[Begin Given data]

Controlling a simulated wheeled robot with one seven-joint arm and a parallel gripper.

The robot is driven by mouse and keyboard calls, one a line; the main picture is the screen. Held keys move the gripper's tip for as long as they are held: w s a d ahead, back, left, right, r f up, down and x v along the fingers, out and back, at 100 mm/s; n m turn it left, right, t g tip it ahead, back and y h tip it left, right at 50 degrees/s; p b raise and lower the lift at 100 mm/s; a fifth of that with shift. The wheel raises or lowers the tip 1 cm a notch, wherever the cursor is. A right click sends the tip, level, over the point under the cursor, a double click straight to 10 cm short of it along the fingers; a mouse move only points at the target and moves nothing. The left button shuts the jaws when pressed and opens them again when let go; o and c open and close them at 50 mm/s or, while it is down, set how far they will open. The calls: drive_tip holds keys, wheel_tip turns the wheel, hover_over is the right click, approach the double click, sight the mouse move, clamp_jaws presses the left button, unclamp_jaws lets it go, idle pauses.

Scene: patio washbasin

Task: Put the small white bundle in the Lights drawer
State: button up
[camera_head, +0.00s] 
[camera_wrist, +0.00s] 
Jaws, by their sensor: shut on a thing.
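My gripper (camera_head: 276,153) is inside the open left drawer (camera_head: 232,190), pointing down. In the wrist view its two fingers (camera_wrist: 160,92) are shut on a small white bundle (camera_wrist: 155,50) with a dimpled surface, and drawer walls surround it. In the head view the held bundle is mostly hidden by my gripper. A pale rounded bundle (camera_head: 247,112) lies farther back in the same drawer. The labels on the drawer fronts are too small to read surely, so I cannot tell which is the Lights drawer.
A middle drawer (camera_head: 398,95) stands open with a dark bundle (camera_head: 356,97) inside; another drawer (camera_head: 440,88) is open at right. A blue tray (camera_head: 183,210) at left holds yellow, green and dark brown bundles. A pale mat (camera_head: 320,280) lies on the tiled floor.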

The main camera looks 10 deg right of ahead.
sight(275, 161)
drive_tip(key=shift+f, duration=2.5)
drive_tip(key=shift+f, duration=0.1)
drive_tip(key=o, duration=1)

[End Given data]

# Given instruction:
Extract the complete listing verbatim.

# Finished answer:
Controlling a simulated wheeled robot with one seven-joint arm and a parallel gripper.

The robot is driven by mouse and keyboard calls, one a line; the main picture is the screen. Held keys move the gripper's tip for as long as they are held: w s a d ahead, back, left, right, r f up, down and x v along the fingers, out and back, at 100 mm/s; n m turn it left, right, t g tip it ahead, back and y h tip it left, right at 50 degrees/s; p b raise and lower the lift at 100 mm/s; a fifth of that with shift. The wheel raises or lowers the tip 1 cm a notch, wherever the cursor is. A right click sends the tip, level, over the point under the cursor, a double click straight to 10 cm short of it along the fingers; a mouse move only points at the target and moves nothing. The left button shuts the jaws when pressed and opens them again when let go; o and c open and close them at 50 mm/s or, while it is down, set how far they will open. The calls: drive_tip holds keys, wheel_tip turns the wheel, hover_over is the right click, approach the double click, sight the mouse move, clamp_jaws presses the left button, unclamp_jaws lets it go, idle pauses.

Scene: patio washbasin

Task: Put the small white bundle in the Lights drawer
State: button up
[camera_head, +0.00s] 
[camera_wrist, +0.00s] 
Jaws, by their sensor: shut on a thing.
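My gripper (camera_head: 276,153) is inside the open left drawer (camera_head: 232,190), pointing down. In the wrist view its two fingers (camera_wrist: 160,92) are shut on a small white bundle (camera_wrist: 155,50) with a dimpled surface, and drawer walls surround it. In the head view the held bundle is mostly hidden by my gripper. A pale rounded bundle (camera_head: 247,112) lies farther back in the same drawer. The labels on the drawer fronts are too small to read surely, so I cannot tell which is the Lights drawer.
A middle drawer (camera_head: 398,95) stands open with a dark bundle (camera_head: 356,97) inside; another drawer (camera_head: 440,88) is open at right. A blue tray (camera_head: 183,210) at left holds yellow, green and dark brown bundles. A pale mat (camera_head: 320,280) lies on the tiled floor.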

The main camera looks 10 deg right of ahead.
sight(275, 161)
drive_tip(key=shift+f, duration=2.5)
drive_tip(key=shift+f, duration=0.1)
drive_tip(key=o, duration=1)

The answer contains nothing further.